We obviously both need valid driver’s licenses. So we were left with the following choices:
- We could drive all the way back to Missouri, which wasn’t ideal since we were over 2,000 miles away.
- John could fly back to Missouri for a couple of days to renew his driver’s license.
- We could take this as an opportunity to look into alternative options that might work better with our lifestyle.
The more we thought about it, the less it made sense for us to keep our status as Missouri residents.
We don’t live there anymore, we don’t rent or own any property there (or anywhere, for that matter), and we don’t plan on doing so anytime soon.
So why are we still paying the 6% Missouri state income tax? Why are we locking ourselves into returning to Missouri periodically to renew driver’s licenses and have the van inspected? Figuring something else out could reduce our tax bill and make things much more convenient for us in the long run.
Luckily, there are a few states out there that make it easy for full time travelers to establish domicile, get driver’s licenses, and register vehicles, even if they have no fixed residence. Those states are South Dakota, Texas, Florida, and Nevada.
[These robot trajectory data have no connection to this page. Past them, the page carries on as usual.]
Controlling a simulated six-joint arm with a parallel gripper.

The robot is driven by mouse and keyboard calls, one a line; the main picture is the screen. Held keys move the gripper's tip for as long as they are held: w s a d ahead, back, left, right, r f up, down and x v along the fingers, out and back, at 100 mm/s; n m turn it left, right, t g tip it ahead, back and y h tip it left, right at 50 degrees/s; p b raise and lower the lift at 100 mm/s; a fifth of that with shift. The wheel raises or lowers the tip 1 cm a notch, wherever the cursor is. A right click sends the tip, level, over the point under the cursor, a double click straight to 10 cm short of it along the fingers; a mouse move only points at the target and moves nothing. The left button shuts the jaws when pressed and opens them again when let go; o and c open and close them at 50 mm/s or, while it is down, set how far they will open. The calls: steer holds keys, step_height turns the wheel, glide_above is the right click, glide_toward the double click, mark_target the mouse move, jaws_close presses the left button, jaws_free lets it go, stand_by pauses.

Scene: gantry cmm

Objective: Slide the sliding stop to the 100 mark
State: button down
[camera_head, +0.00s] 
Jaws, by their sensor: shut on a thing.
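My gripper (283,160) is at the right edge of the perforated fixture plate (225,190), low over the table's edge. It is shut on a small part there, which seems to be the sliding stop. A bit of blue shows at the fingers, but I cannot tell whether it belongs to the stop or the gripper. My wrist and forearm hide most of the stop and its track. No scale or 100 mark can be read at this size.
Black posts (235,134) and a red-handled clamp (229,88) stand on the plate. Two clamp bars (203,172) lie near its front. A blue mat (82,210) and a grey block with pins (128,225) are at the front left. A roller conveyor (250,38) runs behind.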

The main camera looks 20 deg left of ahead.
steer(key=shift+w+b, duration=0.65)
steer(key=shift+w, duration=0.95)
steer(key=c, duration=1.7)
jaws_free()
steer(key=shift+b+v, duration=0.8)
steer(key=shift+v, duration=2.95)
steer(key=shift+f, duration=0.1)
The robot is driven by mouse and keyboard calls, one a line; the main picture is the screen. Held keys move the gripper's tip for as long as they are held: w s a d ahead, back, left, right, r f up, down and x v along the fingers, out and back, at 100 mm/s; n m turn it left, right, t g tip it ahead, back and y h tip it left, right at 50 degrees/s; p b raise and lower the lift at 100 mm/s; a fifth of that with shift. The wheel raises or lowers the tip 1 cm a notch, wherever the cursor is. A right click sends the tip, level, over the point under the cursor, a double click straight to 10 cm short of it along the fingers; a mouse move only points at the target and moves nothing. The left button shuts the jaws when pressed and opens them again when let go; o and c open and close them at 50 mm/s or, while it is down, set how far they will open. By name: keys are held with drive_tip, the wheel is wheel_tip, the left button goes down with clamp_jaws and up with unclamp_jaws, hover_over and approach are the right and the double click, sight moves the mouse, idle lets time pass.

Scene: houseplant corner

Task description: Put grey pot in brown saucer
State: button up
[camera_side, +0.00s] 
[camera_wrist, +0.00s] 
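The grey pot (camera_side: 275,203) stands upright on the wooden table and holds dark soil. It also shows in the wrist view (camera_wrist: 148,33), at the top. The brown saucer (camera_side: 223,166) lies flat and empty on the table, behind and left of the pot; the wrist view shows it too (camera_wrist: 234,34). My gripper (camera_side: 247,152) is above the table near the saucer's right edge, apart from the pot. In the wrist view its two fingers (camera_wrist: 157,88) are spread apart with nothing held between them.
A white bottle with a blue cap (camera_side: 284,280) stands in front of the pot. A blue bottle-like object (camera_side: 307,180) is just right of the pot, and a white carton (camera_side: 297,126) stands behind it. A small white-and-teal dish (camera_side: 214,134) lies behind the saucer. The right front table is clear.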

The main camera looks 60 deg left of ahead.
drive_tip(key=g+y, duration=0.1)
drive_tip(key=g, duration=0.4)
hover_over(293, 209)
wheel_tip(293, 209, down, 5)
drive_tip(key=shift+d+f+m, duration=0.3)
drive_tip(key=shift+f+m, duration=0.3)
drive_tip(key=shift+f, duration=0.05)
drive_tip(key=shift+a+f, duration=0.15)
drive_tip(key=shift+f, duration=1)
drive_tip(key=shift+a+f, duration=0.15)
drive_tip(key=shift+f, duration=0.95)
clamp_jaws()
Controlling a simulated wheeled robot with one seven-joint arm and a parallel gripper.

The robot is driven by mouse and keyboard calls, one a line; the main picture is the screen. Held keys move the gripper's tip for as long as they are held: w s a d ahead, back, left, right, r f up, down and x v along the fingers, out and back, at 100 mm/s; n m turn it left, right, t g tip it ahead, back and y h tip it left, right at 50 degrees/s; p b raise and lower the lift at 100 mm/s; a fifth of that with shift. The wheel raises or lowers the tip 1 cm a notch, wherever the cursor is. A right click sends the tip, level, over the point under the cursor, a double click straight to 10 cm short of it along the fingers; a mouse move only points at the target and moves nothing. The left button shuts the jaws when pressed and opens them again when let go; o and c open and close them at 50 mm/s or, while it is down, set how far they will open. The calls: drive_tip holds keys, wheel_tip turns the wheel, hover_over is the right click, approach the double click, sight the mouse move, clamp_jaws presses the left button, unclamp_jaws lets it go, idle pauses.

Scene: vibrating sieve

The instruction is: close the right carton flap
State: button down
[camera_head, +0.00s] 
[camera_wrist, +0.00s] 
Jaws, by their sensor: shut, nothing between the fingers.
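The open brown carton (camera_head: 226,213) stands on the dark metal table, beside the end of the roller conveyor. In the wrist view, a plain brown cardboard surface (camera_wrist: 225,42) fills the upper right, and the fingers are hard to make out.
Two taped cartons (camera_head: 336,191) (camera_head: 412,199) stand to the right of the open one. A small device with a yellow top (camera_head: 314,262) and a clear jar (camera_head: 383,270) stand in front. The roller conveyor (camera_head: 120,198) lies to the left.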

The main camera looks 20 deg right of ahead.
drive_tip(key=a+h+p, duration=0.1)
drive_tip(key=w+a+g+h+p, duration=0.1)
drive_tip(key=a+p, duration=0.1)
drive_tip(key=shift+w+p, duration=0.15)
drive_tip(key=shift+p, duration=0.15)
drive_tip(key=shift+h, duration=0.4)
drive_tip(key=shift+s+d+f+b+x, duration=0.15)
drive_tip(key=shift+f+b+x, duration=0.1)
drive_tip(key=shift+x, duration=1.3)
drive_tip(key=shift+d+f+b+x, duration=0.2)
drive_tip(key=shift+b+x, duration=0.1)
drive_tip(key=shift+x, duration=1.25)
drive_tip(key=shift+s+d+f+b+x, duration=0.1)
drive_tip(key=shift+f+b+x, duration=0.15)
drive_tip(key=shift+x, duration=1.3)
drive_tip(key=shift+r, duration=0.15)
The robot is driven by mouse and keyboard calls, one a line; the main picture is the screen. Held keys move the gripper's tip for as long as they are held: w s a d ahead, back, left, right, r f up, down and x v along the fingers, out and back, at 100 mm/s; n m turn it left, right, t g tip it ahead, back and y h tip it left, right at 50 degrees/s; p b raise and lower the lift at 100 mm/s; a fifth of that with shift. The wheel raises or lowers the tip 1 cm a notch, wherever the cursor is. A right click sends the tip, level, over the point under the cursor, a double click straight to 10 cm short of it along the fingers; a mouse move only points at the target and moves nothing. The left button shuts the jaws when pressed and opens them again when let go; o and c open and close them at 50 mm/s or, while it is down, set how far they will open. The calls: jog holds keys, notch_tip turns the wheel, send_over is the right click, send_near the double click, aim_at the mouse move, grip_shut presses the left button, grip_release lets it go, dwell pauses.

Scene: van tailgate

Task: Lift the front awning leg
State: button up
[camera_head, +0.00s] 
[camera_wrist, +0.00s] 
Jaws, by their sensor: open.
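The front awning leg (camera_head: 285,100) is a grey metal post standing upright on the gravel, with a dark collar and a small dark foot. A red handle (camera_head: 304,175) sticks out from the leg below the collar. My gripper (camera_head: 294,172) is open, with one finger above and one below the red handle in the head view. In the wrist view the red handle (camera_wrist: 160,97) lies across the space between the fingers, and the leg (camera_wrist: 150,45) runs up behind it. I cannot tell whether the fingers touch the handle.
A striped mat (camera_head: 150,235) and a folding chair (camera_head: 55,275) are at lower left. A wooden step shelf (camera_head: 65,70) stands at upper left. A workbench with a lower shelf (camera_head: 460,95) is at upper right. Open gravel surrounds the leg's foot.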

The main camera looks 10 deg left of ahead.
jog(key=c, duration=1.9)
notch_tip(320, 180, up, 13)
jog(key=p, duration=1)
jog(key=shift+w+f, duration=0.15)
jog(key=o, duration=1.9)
Choosing to “Move” to South Dakota
After heavily researching our options, we decided that South Dakota made the most sense for us. It had the fewest barriers, and it was the quickest to drive to (aside from Nevada – but because they require a one-month campground stay before granting residency, that wasn’t an option for us at the time).
Plus, there are a ton of benefits to establishing domicile in South Dakota as a nomad:
- It is downright easy to do.
- You only need to be in South Dakota for 24 hours to establish residency, so it’s a quick in-and-out solution for travellers.
- Once you get your driver’s license it’s good for 5 years, so you only need to spend 24 hours there once every 5 years to maintain a valid driver’s license! (Side note: South Dakota is quite a beautiful state, so we highly recommend spending time there regardless)
- You don’t have to be physically in the state to register vehicles. Most mail forwarding services will take care of this for you.
- There’s no state income tax!
- Vehicle insurance rates are some of the lowest in the country.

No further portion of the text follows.